§ **Challenge**
Repeat exactly the lines of the entries below from the one with "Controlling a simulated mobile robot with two" through the one with "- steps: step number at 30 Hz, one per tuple", both ends included, and nothing else.
───
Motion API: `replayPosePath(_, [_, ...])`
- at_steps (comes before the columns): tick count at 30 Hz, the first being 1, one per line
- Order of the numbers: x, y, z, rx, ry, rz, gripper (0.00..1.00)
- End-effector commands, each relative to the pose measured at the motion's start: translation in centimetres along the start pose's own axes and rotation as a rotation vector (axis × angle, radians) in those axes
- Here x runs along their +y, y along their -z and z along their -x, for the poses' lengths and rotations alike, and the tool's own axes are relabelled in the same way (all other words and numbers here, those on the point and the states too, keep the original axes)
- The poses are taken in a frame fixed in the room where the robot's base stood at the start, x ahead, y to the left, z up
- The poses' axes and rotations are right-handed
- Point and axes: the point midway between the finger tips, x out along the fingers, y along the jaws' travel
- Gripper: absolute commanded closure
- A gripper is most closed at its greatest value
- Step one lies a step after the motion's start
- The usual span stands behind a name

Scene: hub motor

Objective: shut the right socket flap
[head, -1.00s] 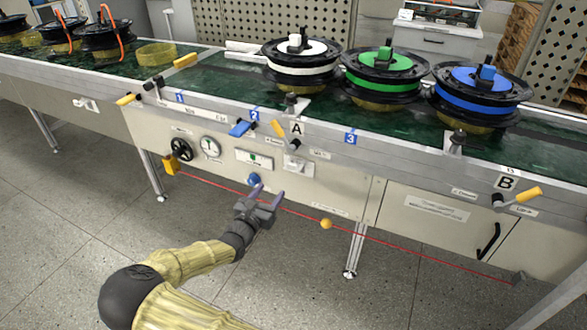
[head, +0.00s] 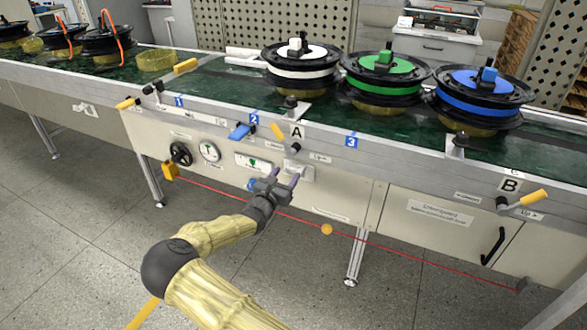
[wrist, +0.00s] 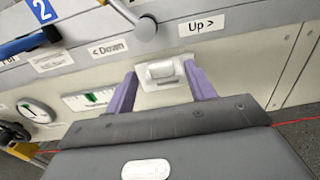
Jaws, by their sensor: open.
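The right socket (head: 303,168) is a small white plate on the cream front panel, below lever A. In the wrist view its raised flap piece (wrist: 160,73) shows between my two purple fingers, near their tips. I cannot tell surely how far the flap stands open. My gripper (head: 286,175) is open and empty, in front of the socket and partly covering it in the head view. I cannot tell whether a finger touches the plate. Another socket (head: 86,109) is far left on the panel.
A red cord (head: 400,249) with an orange ball (head: 327,229) runs low along the panel. Lever A (head: 280,132) and a blue handle (head: 239,131) stick out above. A gauge (head: 209,151) and black handwheel (head: 181,154) are left. The floor in front is clear.

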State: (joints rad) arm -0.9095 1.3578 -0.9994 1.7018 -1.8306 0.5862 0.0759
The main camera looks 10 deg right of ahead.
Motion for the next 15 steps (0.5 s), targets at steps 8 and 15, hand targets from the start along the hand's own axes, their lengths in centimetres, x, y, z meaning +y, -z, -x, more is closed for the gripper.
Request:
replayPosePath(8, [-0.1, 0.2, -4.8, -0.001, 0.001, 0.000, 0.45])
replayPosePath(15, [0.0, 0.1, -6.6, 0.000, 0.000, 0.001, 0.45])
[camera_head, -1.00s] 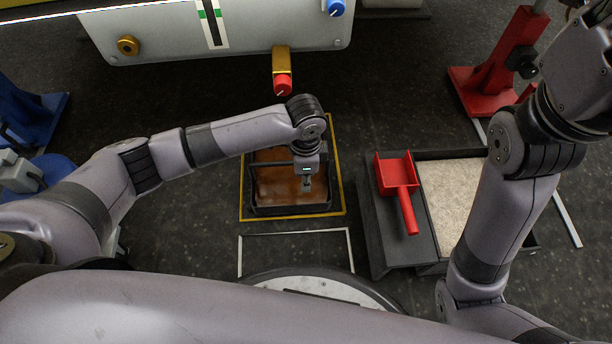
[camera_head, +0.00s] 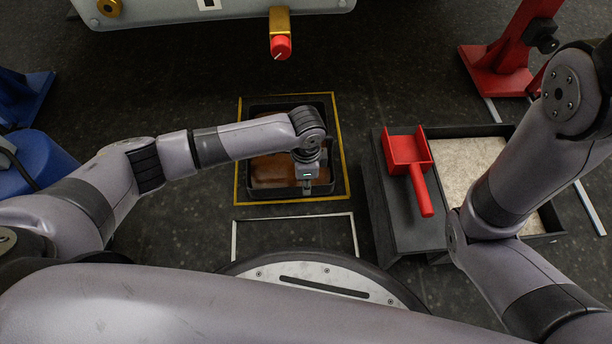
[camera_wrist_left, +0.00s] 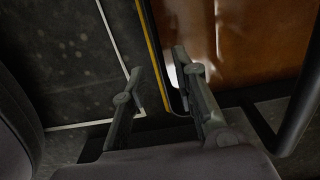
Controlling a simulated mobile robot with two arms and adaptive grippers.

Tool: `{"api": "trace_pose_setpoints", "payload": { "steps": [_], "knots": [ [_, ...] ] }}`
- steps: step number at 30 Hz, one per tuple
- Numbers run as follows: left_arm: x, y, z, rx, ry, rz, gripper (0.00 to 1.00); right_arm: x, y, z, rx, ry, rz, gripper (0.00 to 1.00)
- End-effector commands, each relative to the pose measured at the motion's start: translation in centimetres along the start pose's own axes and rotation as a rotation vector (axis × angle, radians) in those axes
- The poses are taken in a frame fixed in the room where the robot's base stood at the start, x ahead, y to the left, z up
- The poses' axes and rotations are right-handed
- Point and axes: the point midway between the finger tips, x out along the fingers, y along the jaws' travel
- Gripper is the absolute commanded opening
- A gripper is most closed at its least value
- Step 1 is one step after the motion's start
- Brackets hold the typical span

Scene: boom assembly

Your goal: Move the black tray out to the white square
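The black tray (camera_head: 249,182), holding brown liquid, sits on the floor inside a yellow outline. The white square (camera_head: 293,217) is an outline on the floor between the tray and my base, and it is empty. My left gripper (camera_head: 307,188) points down at the tray's near side, toward its right. In the left wrist view its two fingers (camera_wrist_left: 160,88) are apart. One finger is over the tray's inside and the other over the floor beyond the rim. I cannot tell if they touch the wall. My right gripper is out of view.
A red scoop (camera_head: 408,160) lies on a dark stand right of the tray, beside a bin of pale material (camera_head: 465,165). A red valve knob (camera_head: 281,47) hangs from the machine behind the tray. A red stand (camera_head: 500,65) is at the back right.

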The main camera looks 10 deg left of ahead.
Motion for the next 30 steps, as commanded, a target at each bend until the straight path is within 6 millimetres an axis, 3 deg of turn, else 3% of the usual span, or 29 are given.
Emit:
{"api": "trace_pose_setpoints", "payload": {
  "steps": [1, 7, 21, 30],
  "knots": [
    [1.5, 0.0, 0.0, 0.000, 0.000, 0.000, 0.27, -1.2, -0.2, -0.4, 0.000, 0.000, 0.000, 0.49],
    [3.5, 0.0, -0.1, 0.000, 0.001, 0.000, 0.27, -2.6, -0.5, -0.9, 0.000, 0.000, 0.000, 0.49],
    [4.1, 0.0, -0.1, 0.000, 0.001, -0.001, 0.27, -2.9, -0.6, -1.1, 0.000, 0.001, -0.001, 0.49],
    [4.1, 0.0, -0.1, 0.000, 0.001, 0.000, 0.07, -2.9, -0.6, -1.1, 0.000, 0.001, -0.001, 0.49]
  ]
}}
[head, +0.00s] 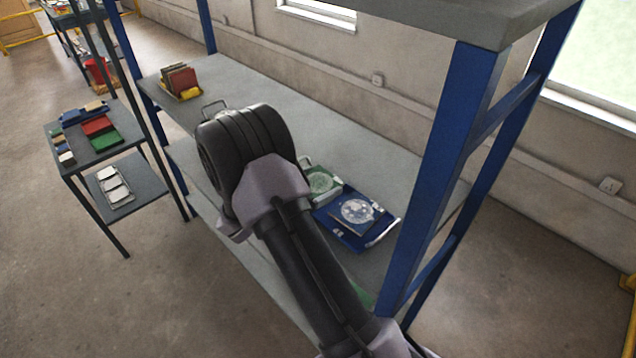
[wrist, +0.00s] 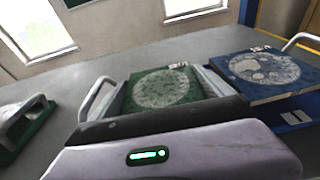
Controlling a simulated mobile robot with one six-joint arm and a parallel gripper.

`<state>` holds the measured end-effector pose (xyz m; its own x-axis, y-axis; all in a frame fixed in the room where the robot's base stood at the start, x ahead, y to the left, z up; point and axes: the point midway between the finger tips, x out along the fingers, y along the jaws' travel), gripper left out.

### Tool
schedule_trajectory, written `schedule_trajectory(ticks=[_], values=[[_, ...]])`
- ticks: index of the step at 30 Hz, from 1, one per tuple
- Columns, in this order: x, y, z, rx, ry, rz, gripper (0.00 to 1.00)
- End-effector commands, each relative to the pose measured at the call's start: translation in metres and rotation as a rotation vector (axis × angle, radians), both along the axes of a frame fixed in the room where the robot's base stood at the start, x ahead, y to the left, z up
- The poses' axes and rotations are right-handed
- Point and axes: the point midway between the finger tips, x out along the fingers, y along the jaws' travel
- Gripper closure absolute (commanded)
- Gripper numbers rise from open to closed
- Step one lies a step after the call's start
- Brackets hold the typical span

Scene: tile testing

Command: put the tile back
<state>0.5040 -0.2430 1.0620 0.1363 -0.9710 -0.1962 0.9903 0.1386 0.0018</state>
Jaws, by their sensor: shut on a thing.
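A green tile (wrist: 163,88) with a round speckled grey disc on its face lies just ahead of my gripper (wrist: 165,97) in the wrist view. My gripper is shut on it, with grey parts along its left and right sides. In the head view the green tile (head: 321,181) shows beside my arm, which hides the gripper. A blue tile (wrist: 262,73) with a similar disc rests on a blue tray (wrist: 292,118) to the right. In the head view that blue tray (head: 335,228) lies on the grey shelf. Whether the green tile touches what is under it is hidden.
A green piece with a grey handle (wrist: 22,128) stands left in the wrist view. A rack of dark red tiles (head: 180,81) stands at the shelf's far end. A blue post (head: 440,170) rises at the right. A small table (head: 75,150) holds coloured blocks.

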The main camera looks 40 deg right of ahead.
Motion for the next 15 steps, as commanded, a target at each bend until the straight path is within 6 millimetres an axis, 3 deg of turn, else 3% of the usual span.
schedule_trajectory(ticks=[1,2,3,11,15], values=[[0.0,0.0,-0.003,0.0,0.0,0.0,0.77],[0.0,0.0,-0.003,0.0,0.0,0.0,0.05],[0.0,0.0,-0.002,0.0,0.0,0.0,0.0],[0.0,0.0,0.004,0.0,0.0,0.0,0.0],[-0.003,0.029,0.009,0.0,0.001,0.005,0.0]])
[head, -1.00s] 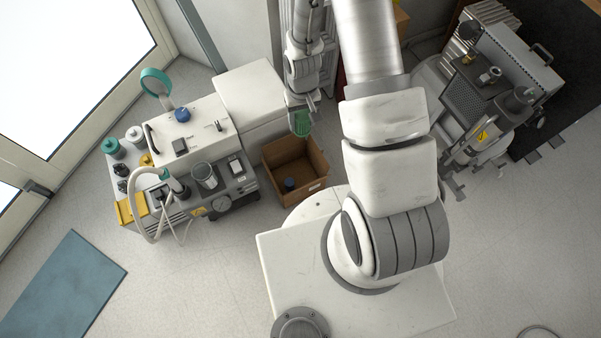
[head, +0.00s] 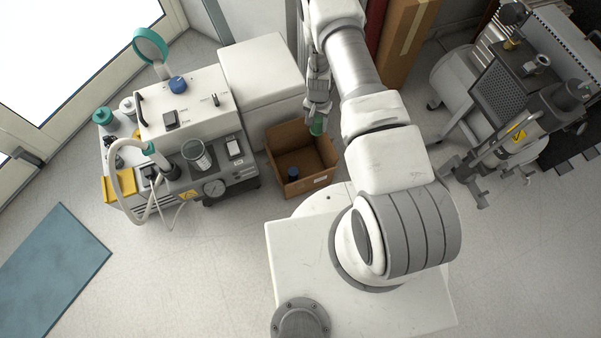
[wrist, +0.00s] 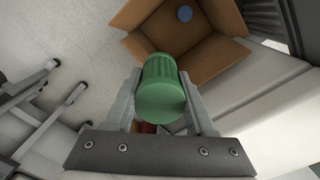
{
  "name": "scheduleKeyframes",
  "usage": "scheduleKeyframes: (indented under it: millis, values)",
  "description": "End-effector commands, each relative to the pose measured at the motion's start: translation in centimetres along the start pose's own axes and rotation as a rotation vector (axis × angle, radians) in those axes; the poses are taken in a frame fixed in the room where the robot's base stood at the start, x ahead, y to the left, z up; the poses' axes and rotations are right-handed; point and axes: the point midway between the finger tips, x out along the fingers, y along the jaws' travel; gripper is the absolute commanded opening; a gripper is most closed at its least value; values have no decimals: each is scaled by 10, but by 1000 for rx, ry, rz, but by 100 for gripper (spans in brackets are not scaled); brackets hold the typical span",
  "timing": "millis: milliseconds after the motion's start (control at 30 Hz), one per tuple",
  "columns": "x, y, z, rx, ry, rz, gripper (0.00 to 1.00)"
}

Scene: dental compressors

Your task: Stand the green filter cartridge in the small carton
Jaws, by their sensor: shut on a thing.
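The green filter cartridge (wrist: 161,88) is held between the two fingers of my gripper (wrist: 163,85) in the wrist view. In the head view the cartridge (head: 317,127) shows as a small green shape under my gripper (head: 318,112), partly hidden by it. The small carton (head: 311,185) is open-topped and stands on the floor. The cartridge is above the carton's far right edge in the head view. In the wrist view the carton (wrist: 216,60) lies beyond the cartridge. A blue round thing (head: 293,173) is inside the carton, also seen in the wrist view (wrist: 185,13).
A white compressor unit (head: 185,110) with a hose, a gauge and a beaker stands left of the carton. A white box (head: 262,75) is behind it. A grey machine (head: 500,95) stands at the right. A blue mat (head: 50,265) lies on open floor.

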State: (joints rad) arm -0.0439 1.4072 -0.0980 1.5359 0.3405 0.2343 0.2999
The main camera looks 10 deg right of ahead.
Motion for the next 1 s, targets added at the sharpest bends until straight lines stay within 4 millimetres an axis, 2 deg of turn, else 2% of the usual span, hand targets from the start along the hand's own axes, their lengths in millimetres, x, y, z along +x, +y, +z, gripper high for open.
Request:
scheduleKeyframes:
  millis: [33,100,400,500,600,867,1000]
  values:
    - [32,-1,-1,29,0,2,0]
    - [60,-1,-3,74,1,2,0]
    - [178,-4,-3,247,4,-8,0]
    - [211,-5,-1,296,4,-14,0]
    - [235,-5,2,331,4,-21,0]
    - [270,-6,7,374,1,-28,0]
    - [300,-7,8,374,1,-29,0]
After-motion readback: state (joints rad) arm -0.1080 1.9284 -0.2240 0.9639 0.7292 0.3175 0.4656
───
§ **Answer to the exercise**
Controlling a simulated mobile robot with two arms and adaptive grippers.

Tool: `{"api": "trace_pose_setpoints", "payload": { "steps": [_], "knots": [ [_, ...] ] }}`
- steps: step number at 30 Hz, one per tuple

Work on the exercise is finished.